Il faut en finir avec cette idée du web comme étant une zone libertarienne permettant la liberté d’expression à travers les frontières; c’est du moins ce qu’affirment des experts de la Northeastern University, dans la foulée de l’interdiction, par la Cour suprême du Brésil, des opérations du réseau social X (ex-Twitter) sur le territoire de ce pays d’Amérique du Sud.
Et toujours selon ces spécialistes, l’encadrement d’internet, y compris des réseaux sociaux, est appelé à gagner du terrain, y compris aux États-Unis, pourtant décrits comme une « terre de liberté ».

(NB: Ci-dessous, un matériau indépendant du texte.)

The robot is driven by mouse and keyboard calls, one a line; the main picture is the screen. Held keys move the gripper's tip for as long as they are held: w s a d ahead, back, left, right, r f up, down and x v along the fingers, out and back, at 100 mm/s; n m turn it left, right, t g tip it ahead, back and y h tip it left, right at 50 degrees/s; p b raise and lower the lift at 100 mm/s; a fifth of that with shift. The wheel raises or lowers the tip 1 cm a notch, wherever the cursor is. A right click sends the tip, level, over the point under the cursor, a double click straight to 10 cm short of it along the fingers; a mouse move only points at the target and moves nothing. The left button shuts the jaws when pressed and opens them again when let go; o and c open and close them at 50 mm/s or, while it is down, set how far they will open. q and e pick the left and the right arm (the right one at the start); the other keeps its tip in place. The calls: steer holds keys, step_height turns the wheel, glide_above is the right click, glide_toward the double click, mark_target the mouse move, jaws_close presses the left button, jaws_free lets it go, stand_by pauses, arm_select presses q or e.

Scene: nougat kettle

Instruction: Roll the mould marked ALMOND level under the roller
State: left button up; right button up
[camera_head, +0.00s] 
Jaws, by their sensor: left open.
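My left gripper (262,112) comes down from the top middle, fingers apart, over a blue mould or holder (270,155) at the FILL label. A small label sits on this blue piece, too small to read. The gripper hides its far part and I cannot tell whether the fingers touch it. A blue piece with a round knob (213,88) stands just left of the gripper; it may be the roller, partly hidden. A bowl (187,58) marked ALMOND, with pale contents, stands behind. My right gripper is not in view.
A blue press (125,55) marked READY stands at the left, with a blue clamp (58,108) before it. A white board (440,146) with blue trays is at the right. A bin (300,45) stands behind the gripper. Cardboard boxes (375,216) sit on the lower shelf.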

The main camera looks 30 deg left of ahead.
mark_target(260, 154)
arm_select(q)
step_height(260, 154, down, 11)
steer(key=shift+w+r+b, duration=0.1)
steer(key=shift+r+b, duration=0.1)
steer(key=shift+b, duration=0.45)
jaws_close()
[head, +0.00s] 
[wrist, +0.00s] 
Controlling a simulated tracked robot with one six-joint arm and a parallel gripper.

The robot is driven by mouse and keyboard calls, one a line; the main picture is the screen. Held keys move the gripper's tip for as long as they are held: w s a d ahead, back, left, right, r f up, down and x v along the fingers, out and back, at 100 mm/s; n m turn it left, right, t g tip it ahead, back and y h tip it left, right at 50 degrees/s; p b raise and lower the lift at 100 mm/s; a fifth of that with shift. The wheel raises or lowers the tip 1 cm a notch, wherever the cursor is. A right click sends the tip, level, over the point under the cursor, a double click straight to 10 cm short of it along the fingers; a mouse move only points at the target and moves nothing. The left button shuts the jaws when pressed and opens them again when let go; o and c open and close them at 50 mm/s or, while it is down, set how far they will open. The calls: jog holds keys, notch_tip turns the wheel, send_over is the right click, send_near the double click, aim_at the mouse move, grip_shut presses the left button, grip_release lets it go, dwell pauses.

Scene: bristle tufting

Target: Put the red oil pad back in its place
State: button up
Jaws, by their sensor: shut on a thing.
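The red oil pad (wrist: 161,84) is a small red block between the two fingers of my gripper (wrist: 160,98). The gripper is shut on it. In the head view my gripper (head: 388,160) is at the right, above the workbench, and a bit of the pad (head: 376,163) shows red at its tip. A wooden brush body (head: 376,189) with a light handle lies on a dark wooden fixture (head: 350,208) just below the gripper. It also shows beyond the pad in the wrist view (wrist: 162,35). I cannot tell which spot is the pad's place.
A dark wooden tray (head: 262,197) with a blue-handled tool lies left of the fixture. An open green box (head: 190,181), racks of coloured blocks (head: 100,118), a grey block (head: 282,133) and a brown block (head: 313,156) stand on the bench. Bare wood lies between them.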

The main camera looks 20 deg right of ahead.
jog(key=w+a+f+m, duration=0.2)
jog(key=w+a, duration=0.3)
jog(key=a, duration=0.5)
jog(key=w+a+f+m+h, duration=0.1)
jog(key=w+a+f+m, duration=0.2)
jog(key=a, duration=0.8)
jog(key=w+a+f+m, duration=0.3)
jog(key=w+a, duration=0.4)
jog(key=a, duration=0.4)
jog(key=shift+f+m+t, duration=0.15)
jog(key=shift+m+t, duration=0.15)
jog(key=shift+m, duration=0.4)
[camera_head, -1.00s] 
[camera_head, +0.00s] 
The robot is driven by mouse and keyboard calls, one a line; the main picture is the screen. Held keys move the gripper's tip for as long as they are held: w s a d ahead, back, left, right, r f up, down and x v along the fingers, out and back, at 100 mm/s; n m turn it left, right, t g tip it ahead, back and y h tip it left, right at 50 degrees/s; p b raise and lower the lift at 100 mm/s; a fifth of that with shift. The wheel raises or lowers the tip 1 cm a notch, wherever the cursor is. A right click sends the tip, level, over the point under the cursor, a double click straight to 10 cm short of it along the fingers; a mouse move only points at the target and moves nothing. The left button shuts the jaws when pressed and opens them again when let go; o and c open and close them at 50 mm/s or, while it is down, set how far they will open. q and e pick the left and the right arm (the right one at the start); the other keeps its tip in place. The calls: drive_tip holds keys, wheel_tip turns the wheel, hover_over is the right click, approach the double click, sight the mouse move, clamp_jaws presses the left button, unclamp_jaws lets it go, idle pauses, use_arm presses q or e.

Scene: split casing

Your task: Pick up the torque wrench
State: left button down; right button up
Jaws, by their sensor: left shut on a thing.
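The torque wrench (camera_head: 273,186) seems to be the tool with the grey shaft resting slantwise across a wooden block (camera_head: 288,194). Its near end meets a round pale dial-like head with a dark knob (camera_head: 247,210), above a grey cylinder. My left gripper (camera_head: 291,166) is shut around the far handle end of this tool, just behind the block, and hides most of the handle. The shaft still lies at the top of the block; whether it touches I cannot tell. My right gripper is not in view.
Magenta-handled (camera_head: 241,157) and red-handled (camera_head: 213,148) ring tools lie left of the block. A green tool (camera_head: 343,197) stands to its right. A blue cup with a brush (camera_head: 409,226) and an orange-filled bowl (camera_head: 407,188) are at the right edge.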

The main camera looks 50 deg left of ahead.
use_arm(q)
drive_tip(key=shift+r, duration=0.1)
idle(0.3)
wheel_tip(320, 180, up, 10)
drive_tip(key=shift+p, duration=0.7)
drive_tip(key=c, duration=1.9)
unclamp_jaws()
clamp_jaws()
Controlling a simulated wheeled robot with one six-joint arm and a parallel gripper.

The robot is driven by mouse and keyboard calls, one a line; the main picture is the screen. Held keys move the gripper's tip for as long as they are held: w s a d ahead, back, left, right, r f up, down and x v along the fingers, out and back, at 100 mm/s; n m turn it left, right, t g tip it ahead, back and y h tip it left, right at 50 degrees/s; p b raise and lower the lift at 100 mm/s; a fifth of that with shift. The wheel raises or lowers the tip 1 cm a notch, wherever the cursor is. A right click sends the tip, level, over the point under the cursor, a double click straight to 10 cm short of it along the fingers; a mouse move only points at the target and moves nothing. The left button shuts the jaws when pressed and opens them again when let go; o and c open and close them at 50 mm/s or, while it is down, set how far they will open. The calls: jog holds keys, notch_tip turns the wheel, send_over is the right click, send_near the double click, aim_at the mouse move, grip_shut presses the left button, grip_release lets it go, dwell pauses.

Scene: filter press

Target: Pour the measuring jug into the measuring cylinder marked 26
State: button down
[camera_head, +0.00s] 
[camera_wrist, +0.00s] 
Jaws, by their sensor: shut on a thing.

« De plus en plus, nous constatons une évolution. Les tribunaux repensent les paradigmes de la libre expression libertarienne, cette vision très vaste du discours qu’il est permis d’avoir en ligne », soutient Elettra Bietti, professeure adjointe de droit et de science de l’informatique.
« Nous sommes passés d’une approche très libertarienne à un appétit croissant en faveur de la réglementation de l’économie numérique. »
Son de cloche similaire pour Claudia Haupt, professeure en droit et science politique.
« Je crois qu’après le 6 janvier (2020, date de la tentative de coup d’État de la part des partisans de Donald Trump, NDLR), vous pouvez constater qu’il a certaines voix, aux États-Unis, qui soutiennent qu’il serait peut-être mieux de réglementer plus étroitement les discours sur les plateformes numériques. »
Au dire de la chercheuse, l’explosion de la désinformation, pendant la pandémie, pourrait aussi avoir joué un rôle. « Il y a tellement de fausses informations à propos de sujets scientifiques, et ce n’est pas toujours la vérité qui a le dessus. »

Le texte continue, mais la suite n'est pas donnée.